I found myself standing on a ladder, apparently in the process of repairing the gutter of my home. It was a house built in the 1920's, an Edwardian style typical of homes on the Pacific Northwest, with a comfortable property and mature vegetation. Some friends of mine were also there, visiting, whom I knew from 15 years ago - middle-aged Baha'i's. One was Elena, the person who taught me Reiki; another was my good friend and mentor James Norquay, who introduced me to the pipe ceremony. Perhaps this is an indication that both of them have "passed to the next world" now, but it felt really nice to have them both close by; it was nice to visit with them. In the middle-distance I was vaguely aware of a three-story apartment building two blocks away, painted light blue and white, which I could see out of the corner of my eye from my vantage point on the ladder.
It was dusk. The street lamps were on, but it was still light enough to see. It felt like a warm early-fall evening.
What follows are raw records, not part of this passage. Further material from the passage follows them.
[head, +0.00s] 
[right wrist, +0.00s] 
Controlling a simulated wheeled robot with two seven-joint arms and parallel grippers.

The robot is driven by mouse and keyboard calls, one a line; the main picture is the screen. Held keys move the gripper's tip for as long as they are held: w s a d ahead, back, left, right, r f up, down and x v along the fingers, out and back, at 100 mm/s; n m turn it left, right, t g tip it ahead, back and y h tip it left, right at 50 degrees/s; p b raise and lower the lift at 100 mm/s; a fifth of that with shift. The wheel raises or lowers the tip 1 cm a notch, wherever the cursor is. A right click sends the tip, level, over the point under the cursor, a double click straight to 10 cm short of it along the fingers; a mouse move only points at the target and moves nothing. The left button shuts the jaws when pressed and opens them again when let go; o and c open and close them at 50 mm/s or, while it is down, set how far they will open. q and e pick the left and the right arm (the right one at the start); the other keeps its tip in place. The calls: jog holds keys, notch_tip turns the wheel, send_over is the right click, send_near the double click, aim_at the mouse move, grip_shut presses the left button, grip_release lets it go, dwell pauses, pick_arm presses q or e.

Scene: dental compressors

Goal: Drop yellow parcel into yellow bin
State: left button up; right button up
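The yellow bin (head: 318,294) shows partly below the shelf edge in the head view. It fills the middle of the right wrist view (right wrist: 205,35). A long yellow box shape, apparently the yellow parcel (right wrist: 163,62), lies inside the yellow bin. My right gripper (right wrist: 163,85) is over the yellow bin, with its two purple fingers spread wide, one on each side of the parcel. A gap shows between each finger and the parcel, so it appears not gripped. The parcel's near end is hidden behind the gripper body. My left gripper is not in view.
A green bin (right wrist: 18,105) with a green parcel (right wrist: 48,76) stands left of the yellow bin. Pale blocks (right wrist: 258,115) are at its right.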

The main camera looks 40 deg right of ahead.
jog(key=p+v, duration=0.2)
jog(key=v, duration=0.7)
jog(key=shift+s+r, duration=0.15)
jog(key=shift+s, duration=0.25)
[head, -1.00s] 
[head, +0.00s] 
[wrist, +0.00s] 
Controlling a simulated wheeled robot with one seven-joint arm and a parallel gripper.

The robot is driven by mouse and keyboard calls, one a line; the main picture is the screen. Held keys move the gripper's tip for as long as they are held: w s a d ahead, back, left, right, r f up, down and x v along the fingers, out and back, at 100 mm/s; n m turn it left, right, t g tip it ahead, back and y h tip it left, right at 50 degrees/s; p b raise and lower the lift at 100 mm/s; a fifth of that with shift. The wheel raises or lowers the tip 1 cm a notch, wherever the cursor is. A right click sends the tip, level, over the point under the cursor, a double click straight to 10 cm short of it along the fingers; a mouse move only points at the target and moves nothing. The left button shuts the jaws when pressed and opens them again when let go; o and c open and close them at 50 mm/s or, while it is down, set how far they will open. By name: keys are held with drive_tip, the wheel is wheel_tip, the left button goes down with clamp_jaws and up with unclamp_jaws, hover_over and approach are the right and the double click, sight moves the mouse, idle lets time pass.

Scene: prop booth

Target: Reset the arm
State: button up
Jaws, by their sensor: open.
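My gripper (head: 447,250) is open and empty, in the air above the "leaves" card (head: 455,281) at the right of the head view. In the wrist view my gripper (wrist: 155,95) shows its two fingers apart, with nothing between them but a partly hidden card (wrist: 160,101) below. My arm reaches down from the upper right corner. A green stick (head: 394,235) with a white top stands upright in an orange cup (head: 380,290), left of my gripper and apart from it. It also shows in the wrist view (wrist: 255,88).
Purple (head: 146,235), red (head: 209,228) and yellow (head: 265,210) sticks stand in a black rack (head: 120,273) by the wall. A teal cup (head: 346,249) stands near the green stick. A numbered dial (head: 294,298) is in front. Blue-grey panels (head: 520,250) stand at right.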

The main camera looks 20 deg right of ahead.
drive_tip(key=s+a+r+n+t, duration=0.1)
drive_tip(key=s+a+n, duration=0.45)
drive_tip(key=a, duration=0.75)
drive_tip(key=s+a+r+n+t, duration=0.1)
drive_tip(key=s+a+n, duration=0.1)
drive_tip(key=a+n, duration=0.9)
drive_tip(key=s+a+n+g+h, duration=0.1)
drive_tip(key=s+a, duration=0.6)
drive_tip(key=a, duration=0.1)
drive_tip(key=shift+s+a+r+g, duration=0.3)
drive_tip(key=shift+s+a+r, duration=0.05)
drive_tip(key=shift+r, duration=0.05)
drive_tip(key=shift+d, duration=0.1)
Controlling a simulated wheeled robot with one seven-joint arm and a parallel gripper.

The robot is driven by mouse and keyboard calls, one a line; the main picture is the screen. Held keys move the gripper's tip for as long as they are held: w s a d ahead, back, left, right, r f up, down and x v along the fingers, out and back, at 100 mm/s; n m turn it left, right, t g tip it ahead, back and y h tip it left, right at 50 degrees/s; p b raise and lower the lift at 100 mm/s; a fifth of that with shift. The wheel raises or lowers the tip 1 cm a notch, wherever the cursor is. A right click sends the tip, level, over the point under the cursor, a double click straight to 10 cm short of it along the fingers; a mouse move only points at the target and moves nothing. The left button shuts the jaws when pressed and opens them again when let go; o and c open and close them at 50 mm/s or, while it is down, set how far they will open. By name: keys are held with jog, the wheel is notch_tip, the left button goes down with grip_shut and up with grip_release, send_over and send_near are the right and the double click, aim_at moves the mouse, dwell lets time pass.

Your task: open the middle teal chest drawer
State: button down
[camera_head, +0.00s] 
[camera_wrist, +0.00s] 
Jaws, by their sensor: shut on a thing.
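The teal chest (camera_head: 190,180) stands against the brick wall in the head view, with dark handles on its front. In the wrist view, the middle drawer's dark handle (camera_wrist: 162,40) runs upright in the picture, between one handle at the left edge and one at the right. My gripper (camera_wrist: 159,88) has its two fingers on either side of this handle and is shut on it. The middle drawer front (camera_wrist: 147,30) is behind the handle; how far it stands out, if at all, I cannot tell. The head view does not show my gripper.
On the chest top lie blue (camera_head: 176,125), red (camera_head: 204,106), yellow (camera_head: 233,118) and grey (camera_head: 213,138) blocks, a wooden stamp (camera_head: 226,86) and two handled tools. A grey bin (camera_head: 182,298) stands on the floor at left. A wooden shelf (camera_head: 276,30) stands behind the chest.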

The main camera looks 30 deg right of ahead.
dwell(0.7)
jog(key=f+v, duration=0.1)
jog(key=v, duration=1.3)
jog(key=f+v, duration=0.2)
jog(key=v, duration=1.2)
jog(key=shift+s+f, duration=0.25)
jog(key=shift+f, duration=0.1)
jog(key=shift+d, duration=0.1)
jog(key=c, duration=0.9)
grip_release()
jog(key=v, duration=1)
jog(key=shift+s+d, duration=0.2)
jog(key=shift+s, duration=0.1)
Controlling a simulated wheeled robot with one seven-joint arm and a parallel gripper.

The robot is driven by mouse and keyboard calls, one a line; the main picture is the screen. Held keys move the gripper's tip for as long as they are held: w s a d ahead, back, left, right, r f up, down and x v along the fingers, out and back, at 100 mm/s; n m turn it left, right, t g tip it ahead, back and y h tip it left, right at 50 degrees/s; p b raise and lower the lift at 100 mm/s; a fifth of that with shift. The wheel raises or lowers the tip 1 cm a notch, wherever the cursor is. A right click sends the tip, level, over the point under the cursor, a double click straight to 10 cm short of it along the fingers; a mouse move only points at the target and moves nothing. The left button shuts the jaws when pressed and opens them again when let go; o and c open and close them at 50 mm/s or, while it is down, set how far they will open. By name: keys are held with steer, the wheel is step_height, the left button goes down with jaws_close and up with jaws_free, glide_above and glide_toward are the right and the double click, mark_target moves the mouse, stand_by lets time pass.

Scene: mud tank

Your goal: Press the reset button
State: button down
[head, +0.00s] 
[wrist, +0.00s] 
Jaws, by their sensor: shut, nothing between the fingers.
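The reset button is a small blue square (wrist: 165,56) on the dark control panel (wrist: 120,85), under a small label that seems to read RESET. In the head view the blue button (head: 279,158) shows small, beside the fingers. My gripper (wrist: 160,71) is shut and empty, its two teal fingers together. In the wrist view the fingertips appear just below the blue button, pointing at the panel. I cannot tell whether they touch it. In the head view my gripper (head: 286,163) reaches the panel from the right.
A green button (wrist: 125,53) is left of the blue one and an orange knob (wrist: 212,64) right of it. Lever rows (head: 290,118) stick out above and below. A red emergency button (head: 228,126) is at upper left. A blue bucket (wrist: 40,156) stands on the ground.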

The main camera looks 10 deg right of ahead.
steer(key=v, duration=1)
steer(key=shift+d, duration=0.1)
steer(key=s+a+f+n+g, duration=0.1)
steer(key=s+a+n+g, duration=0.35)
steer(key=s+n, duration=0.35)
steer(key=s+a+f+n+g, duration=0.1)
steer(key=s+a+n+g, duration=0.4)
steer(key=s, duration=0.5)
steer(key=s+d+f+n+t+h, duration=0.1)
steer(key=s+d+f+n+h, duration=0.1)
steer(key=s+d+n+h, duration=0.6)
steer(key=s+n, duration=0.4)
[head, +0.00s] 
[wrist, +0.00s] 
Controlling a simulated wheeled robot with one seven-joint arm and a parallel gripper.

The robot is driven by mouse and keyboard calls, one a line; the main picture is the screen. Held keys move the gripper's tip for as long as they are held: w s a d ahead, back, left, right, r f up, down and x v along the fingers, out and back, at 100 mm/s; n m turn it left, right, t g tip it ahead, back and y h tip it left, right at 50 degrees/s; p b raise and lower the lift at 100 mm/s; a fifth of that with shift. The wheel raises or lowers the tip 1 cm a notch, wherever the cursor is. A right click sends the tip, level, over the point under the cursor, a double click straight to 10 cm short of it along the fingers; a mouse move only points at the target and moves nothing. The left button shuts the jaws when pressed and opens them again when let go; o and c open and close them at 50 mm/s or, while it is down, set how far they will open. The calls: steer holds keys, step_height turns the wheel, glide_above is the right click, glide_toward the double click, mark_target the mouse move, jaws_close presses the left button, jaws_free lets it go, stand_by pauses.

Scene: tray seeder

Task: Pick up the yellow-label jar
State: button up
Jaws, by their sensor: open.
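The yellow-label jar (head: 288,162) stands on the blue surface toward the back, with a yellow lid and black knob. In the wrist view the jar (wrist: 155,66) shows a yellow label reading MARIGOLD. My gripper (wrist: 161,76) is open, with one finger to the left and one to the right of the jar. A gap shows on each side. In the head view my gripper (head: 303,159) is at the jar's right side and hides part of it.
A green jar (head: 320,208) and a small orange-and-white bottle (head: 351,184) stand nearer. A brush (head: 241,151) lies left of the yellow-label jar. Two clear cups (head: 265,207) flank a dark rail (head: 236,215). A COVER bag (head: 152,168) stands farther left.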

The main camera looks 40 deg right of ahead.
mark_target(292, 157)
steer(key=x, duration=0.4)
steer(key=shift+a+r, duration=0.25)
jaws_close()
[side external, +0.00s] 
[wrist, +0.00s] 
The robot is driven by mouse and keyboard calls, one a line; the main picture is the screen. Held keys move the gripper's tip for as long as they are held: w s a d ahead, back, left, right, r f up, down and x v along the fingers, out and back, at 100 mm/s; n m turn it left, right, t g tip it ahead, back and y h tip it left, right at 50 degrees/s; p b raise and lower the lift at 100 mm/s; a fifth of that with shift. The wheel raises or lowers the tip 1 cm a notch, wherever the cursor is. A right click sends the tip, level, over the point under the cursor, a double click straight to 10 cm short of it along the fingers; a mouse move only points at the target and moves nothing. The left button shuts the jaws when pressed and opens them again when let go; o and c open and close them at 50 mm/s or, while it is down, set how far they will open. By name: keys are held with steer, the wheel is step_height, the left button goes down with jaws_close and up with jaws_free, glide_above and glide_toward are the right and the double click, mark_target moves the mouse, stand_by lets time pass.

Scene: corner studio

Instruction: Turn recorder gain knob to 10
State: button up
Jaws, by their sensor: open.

The home next door to my left was just a wood frame with pink insulation covering every exterior surface. The house was in no way properly finished; it almost seemed inside-out. The wood framing was weather-worn oak, as though the house had always been that way. It was the kind of house a "hoarder" would live in, and I had a sense that someone marginally lived there, with old junk in every room, and no power to light the rooms.
What had caught my attention was a large german shepard standing on the roof of this house, entertaining himself by ferociously trying to "kill" one of the flats of the pink insulation. He was tossing it back and forth in his jaws as dogs will do, growling in a ferocious way (the scale of this image will tell you how big the dog was...). For some reason this didn't seem to bother me.
My son Dylan was standing at the foot of another ladder, and I noticed there was also a large black shape with its back to us, which seemed to be a bear (all I recall seeing is a large black something that was vaguely bear-shaped). I said to my son, you'd better come up here, there's a bear down there. I wasn't at all scared or alarmed by this. So he climbed up the ladder and smiled at me. We were safe near our home.